WHAT YOU SHOULD DO: Set down exactly the lines of the listing below, please, beginning with the first and ending with the line that holds "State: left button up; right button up".

|---|

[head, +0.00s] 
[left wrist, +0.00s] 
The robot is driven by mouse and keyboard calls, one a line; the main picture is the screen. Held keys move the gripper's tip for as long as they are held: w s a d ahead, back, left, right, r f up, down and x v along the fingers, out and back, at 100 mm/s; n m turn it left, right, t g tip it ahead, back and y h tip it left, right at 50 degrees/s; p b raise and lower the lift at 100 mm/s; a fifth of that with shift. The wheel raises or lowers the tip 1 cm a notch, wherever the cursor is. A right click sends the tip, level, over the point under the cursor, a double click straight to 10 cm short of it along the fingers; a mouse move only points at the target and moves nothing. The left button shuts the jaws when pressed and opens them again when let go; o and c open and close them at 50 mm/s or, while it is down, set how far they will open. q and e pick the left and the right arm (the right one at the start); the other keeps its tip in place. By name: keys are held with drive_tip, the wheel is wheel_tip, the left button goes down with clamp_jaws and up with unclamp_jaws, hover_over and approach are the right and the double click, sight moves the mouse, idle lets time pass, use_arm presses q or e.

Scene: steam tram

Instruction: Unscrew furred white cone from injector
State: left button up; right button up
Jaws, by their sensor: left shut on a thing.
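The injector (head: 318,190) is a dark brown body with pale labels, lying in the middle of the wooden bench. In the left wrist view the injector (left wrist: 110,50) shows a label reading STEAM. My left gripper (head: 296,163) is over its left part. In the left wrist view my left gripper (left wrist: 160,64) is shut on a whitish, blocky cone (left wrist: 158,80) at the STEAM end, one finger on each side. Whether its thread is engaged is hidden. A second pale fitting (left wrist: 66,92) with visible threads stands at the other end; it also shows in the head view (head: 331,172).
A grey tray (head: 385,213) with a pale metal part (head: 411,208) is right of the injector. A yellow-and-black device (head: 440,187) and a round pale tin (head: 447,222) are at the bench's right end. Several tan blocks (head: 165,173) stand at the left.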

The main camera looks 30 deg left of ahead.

|---|

TASK SOLUTION:
[head, +0.00s] 
[left wrist, +0.00s] 
The robot is driven by mouse and keyboard calls, one a line; the main picture is the screen. Held keys move the gripper's tip for as long as they are held: w s a d ahead, back, left, right, r f up, down and x v along the fingers, out and back, at 100 mm/s; n m turn it left, right, t g tip it ahead, back and y h tip it left, right at 50 degrees/s; p b raise and lower the lift at 100 mm/s; a fifth of that with shift. The wheel raises or lowers the tip 1 cm a notch, wherever the cursor is. A right click sends the tip, level, over the point under the cursor, a double click straight to 10 cm short of it along the fingers; a mouse move only points at the target and moves nothing. The left button shuts the jaws when pressed and opens them again when let go; o and c open and close them at 50 mm/s or, while it is down, set how far they will open. q and e pick the left and the right arm (the right one at the start); the other keeps its tip in place. By name: keys are held with drive_tip, the wheel is wheel_tip, the left button goes down with clamp_jaws and up with unclamp_jaws, hover_over and approach are the right and the double click, sight moves the mouse, idle lets time pass, use_arm presses q or e.

Scene: steam tram

Instruction: Unscrew furred white cone from injector
State: left button up; right button up

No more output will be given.